Rather than survey the field of candidate IGCC technologies (which would be appropriate if IGCC had no apparent downsides), this article begins where utility resource planners begin: by comparing the highest-level technical and economic characteristics of IGCC with those of its closest-competing generation technology—conventional pulverized coal (PC) combustion. IGCC is still in its infancy, and there will be plenty of opportunities for POWER to cover its evolution as thoroughly as the magazine has reported on other paradigm shifts in generating technology over the past 125 years.
 

Of cost and carbon

Perhaps the biggest question involving IGCC plants is whether their presumed ability to be equipped inexpensively in the future to capture CO2 justifies IGCC’s capital cost premium over mainstream PC combustion. Conventional wisdom puts that premium at 15% to 20%. Table 1 compares IGCC’s estimated costs with those of other generating technologies.

Table 1. Comparing the costs of IGCC and other generating technologies. Source: Pace Global Energy Services

At the Platts Second Annual IGCC Symposium in Pittsburgh this May, the hopes and hurdles for adoption of the technology were on full display, and cost figured prominently in the presentations of utilities on both sides of the divide.

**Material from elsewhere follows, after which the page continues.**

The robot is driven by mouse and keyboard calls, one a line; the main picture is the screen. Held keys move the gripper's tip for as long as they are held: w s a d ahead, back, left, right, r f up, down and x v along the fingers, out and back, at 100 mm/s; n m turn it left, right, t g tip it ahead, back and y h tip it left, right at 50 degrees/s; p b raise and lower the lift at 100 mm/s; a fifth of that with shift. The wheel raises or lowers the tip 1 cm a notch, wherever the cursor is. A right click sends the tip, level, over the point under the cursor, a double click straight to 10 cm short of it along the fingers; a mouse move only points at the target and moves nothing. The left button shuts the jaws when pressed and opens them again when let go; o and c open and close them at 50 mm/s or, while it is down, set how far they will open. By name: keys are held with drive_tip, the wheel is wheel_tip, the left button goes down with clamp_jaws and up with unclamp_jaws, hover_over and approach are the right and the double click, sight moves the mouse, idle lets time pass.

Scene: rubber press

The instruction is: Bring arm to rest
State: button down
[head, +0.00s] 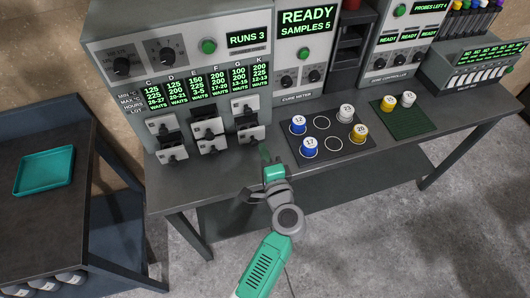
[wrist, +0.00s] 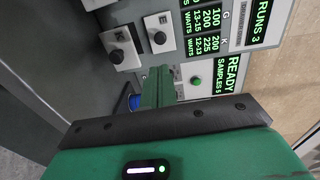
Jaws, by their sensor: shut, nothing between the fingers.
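My arm reaches up from the bottom of the head view. Its green gripper (head: 265,156) is over the front part of the bench, between the oven drawers (head: 210,135) and the black mat with the sample pots. In the wrist view the green fingers (wrist: 157,85) are together with nothing between them. They point toward the panels of the machines. In the head view the fingers are small, and I cannot tell whether they touch anything.
A black mat (head: 331,161) with blue, white and yellow pots lies right of my gripper. A green mat (head: 415,124) with two pots lies farther right. The cure meter (head: 305,60) reads READY. A teal tray (head: 45,171) is on the left table. Floor in front is clear.

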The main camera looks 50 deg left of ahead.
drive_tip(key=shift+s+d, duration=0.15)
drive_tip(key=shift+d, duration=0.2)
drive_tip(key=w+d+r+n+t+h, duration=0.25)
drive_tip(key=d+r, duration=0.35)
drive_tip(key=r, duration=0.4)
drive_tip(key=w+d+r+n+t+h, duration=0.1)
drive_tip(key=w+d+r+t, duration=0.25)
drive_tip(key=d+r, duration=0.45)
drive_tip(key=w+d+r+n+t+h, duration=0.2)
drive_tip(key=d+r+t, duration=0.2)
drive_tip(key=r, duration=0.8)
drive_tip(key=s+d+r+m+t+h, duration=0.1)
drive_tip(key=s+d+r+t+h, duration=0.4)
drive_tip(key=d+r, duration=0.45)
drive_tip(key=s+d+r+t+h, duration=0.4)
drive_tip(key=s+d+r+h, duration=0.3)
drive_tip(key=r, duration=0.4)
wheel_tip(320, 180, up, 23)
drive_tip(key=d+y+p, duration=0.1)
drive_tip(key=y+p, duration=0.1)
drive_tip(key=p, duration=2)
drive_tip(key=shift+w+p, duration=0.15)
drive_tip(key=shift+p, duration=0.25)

Kay Pashos, president of Duke Energy Indiana, ticked off five factors that have driven her company to seriously consider building a 600-MW IGCC plant in southern Indiana in the near future. Two—the abundance of Midwest coal reserves and the rising price of natural gas—are so clear that they require no further discussion here. Pashos" third factor—IGCC’s superior and more-cost effective environmental performance on high-sulfur local coals, relative to PC combustion—is inextricably intertwined with the fourth and fifth factors: shrinking pollutant emissions limits and the availability of incentives to close IGCC’s capital cost gap.

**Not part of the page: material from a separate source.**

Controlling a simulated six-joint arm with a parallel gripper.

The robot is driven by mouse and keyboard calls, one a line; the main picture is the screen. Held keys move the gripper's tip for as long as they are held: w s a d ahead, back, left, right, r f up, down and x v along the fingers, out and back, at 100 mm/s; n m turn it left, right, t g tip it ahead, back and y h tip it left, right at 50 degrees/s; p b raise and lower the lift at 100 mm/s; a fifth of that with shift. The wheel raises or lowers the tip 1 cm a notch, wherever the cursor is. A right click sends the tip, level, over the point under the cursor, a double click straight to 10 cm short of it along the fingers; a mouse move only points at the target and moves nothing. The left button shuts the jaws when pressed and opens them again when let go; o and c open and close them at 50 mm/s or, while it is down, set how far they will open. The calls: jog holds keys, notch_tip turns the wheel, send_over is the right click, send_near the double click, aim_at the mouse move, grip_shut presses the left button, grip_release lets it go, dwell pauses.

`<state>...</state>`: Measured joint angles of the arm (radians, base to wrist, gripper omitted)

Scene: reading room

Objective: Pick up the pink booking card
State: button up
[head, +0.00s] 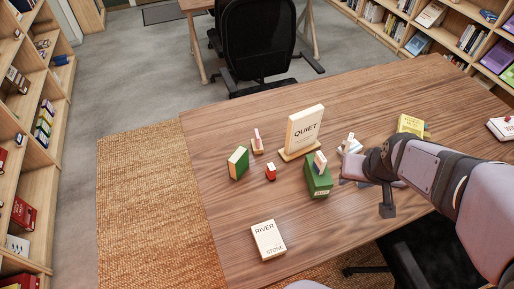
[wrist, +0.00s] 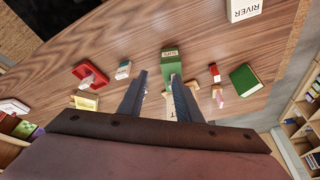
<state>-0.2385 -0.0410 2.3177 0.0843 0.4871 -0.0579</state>
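The pink booking card (head: 257,133) appears to be the small pink piece upright in a light wooden holder (head: 258,148), left of the QUIET sign. In the wrist view a small pink piece (wrist: 218,93) shows right of the fingers, beside the green book. My gripper (head: 350,166) is low over the table, right of the green box and well right of the card. In the wrist view its two fingers (wrist: 158,75) are apart with nothing held between them.
A green box (head: 318,184) with a small block on top stands between my gripper and the card. The QUIET sign (head: 304,128), a green book (head: 238,163) and a small red object (head: 270,173) are nearby. The RIVER book (head: 268,240) lies in front. The table's left front is mostly clear.

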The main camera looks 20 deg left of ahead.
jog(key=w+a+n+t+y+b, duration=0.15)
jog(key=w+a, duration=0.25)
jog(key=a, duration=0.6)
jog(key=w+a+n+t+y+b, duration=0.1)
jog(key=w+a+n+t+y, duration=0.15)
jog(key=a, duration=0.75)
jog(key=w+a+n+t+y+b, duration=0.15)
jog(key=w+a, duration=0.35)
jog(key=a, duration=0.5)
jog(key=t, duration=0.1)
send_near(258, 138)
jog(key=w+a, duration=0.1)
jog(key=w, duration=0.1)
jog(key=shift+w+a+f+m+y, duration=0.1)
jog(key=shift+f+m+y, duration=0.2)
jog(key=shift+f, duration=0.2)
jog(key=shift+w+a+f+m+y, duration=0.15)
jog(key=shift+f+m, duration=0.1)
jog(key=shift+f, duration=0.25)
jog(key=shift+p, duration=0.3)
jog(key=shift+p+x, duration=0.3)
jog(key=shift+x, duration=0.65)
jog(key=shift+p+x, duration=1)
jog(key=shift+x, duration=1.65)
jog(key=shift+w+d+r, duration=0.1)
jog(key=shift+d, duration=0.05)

The trend of pollutant emissions limits that seem to be marching toward zero began with the 1990 Clean Air Act Amendments, continued with the NOx SIP (state implementation plan) Call program, and remains ongoing in the form of the Clean Air Interstate and Mercury Rules (CAIR and CAMR). Under CAIR and CAMR, compliance deadlines for utility emissions of NOx, SO2, and mercury are already in place as far out as 2018.

It is also possible that CO2 will be classified as a pollutant, making it subject to regulation by the U.S. EPA. Two states already cap CO2 emissions from power plants, and others are sure to follow now that global warming has become a cultural touchstone.

Regarding the availability of incentives to help utilities close IGCC’s aforementioned capital cost gap, Pashos noted that Indiana law provides for timely recovery of an IGCC plant’s construction and operating costs, as well as substantial investment tax credits—10% of the first $500 million of a project’s cost, plus 5% of the remainder.

In addition to those sops, the 2005 Energy Policy Act (EPAct) provides a 20% investment tax credit for "eligible properties" for gasification. That wording, however, may effectively reduce the actual credit for an IGCC plant to 12%. Because the combined-cycle power plant portion of an IGCC facility accounts for as much as 40% of its overall cost, if the tax credit is applied only to the cost of the gasifier, a utility may only be able to obtain a credit amounting to 20% of 60% of the facility’s cost, or 12%. In other words, the gasification may be covered, but the integration may not be. What’s more, there’s a cap on the total federal tax credit available each year, and at press time the DOE has already received applications for credits totaling four times that level (see Speaking of Power).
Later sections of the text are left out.